Make Your CEO Your Chief Recruiter

Take a step back and ask yourself this question: Who is the most powerful and well-known person with the most contacts and resources in your company? The answer of course is your CEO. Now ask yourself, what have I done to make the most powerful and well-known person in the company a recruiter? Unfortunately, the answer in most cases is…nothing. The CEO recruiter Hall of Fame John Chambers, the CEO of Cisco, graces the cover of Workforce magazine this month. Why would one of the most powerful CEOs in the world waste his time talking to a HR magazine? The answer is that John is the best recruiter on the planet. No, I am dead serious; he really is.
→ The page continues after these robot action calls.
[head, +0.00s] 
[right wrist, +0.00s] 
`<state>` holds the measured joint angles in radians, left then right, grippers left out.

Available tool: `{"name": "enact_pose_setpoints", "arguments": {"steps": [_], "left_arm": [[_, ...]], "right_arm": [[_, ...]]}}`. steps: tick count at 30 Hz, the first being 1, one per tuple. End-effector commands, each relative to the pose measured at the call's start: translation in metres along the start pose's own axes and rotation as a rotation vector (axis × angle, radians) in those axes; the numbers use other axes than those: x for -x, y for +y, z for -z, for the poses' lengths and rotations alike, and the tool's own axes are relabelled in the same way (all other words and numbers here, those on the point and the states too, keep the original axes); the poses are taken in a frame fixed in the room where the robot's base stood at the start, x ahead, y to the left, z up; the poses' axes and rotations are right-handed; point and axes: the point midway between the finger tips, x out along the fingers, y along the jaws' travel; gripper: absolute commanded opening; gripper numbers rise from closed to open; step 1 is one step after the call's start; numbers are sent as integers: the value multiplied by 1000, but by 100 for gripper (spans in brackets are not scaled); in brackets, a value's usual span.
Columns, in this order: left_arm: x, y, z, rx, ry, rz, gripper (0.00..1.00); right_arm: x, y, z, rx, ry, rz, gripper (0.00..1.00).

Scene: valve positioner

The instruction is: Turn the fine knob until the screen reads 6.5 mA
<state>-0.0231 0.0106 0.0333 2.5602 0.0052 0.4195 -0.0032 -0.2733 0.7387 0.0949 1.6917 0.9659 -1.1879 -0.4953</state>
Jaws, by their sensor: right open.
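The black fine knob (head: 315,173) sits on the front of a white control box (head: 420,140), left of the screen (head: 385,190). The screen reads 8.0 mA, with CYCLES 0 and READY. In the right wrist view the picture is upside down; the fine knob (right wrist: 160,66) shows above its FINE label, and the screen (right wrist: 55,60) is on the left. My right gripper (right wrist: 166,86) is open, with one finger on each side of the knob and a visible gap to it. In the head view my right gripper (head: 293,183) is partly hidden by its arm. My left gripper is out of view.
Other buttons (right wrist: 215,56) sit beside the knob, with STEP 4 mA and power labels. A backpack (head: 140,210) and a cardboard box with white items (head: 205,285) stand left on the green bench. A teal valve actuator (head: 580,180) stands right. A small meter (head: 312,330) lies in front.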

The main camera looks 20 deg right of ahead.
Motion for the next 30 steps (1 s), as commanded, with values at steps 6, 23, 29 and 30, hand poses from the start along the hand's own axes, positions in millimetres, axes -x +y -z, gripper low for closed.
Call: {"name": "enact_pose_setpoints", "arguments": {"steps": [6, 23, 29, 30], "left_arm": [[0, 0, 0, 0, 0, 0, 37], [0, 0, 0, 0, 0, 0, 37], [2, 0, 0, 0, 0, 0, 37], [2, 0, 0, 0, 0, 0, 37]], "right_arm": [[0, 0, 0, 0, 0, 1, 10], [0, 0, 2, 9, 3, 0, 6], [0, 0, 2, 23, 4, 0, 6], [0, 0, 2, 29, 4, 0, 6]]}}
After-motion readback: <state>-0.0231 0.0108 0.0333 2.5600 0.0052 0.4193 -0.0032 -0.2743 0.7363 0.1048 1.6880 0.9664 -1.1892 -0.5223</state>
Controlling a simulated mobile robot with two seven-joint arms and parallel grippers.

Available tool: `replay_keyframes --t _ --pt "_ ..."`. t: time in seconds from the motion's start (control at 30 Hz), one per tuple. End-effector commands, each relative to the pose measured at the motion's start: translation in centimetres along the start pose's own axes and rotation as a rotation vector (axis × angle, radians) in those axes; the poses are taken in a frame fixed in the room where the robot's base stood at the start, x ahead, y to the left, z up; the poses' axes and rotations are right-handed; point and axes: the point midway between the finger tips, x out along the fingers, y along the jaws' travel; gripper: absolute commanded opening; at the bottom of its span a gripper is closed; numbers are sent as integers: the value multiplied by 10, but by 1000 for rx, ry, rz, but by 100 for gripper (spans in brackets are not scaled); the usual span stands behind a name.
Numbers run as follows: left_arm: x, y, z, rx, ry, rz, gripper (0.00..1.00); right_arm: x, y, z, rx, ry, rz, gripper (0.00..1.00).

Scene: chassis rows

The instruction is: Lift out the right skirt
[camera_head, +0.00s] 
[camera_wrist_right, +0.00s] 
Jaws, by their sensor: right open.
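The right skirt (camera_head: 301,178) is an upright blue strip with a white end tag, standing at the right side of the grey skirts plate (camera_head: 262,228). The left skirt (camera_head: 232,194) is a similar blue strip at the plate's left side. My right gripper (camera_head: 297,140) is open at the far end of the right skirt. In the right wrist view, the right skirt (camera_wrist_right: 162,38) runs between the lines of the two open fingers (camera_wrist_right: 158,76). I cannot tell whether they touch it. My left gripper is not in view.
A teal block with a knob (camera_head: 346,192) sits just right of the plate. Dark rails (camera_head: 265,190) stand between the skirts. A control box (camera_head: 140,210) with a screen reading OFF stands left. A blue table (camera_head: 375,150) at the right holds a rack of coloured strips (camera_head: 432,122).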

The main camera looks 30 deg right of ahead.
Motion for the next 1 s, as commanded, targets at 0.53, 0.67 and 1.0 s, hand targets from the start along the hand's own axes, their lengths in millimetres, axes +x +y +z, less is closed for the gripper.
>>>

He is among a few select CEOs (others in the Sullivan “Recruiting Hall of Fame” include Andy Grove, Charles Schwab, Jack Welch, Lou Gerstner, and Bill Gates) who realize the tremendous impact a CEO can have on employment branding, employee loyalty, and recruiting. “CEO recruiters” realize that being a visible, well-known leader can inspire people to want to work at a firm more than any recruiter ever could. The willingness of CEO recruiters to talk about how their company manages people and how crucial they are to the firm’s success does several things:

  • It makes people working at other firms think, “Someday. I’d like to work for that person.”
  • It increases referrals, because people frequently stop your employees and ask them, “What’s it like to work for him (or her)?”
  • It aids retention by reinforcing how important people practices are to your current employees.
  • It encourages and motivates recruiters, because they realize that they are not in this alone.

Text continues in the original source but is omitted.